— EXERCISE INSTRUCTIONS —
Begin with the first line below and retype each line exactly through the line containing "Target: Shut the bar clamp". Any pictures are to be left out.

— RECORDED DATA —

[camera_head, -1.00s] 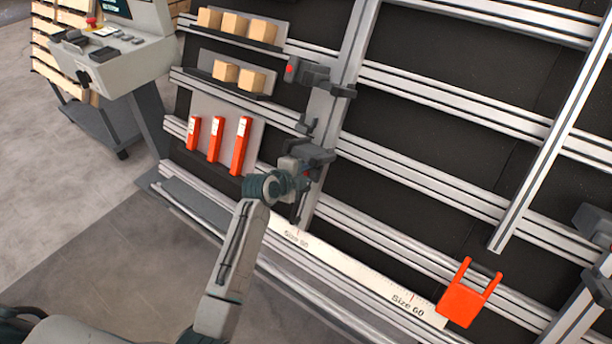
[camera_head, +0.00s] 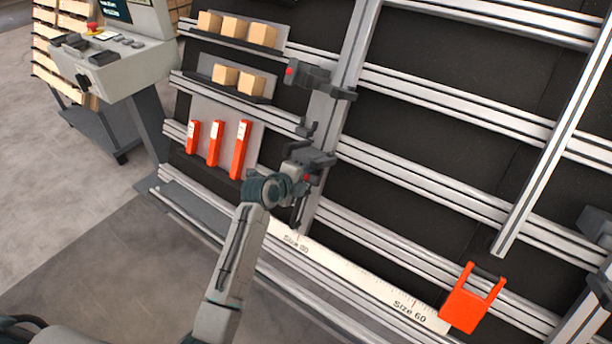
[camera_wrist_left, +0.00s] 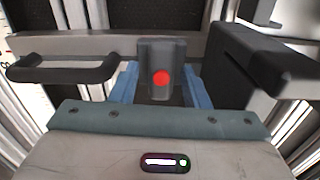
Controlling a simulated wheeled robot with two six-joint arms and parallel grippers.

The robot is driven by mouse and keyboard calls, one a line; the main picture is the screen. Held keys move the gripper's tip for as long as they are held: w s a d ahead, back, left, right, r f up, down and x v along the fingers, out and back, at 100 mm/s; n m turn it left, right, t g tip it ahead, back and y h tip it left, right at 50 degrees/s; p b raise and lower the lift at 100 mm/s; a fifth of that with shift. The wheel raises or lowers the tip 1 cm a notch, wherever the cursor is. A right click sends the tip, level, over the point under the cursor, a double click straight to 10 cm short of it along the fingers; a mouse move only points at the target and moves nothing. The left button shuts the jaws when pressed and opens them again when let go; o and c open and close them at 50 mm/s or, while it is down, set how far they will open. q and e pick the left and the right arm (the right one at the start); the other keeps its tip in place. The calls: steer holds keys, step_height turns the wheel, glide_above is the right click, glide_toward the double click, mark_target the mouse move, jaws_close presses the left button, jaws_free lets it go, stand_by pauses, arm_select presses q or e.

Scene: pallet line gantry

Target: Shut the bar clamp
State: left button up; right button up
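The bar clamp is a dark grey body (camera_head: 314,157) on the lower part of the upright bar in the head view. In the left wrist view its grey lever block with a red dot (camera_wrist_left: 161,70) stands in the middle, with a dark handle (camera_wrist_left: 62,70) to the left and a dark jaw block (camera_wrist_left: 245,58) to the right. My left gripper (camera_head: 303,186) is at the clamp. Its blue fingers (camera_wrist_left: 160,92) lie on either side of the lever block, very close to it; whether they press on it cannot be told. My right gripper is not in view.
A second dark clamp with a red dot (camera_head: 312,75) sits higher on the upright bar (camera_head: 336,100). Orange bars (camera_head: 214,144) and wooden blocks (camera_head: 236,29) are racked at left. A white scale (camera_head: 350,272) runs below, with an orange stop (camera_head: 470,302) at its right end.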

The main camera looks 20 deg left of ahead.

— SOLUTION TO THIS EXERCISE —
[camera_head, -1.00s] 
[camera_head, +0.00s] 
[camera_wrist_left, +0.00s] 
Controlling a simulated wheeled robot with two six-joint arms and parallel grippers.

The robot is driven by mouse and keyboard calls, one a line; the main picture is the screen. Held keys move the gripper's tip for as long as they are held: w s a d ahead, back, left, right, r f up, down and x v along the fingers, out and back, at 100 mm/s; n m turn it left, right, t g tip it ahead, back and y h tip it left, right at 50 degrees/s; p b raise and lower the lift at 100 mm/s; a fifth of that with shift. The wheel raises or lowers the tip 1 cm a notch, wherever the cursor is. A right click sends the tip, level, over the point under the cursor, a double click straight to 10 cm short of it along the fingers; a mouse move only points at the target and moves nothing. The left button shuts the jaws when pressed and opens them again when let go; o and c open and close them at 50 mm/s or, while it is down, set how far they will open. q and e pick the left and the right arm (the right one at the start); the other keeps its tip in place. The calls: steer holds keys, step_height turns the wheel, glide_above is the right click, glide_toward the double click, mark_target the mouse move, jaws_close presses the left button, jaws_free lets it go, stand_by pauses, arm_select presses q or e.

Scene: pallet line gantry

Target: Shut the bar clamp

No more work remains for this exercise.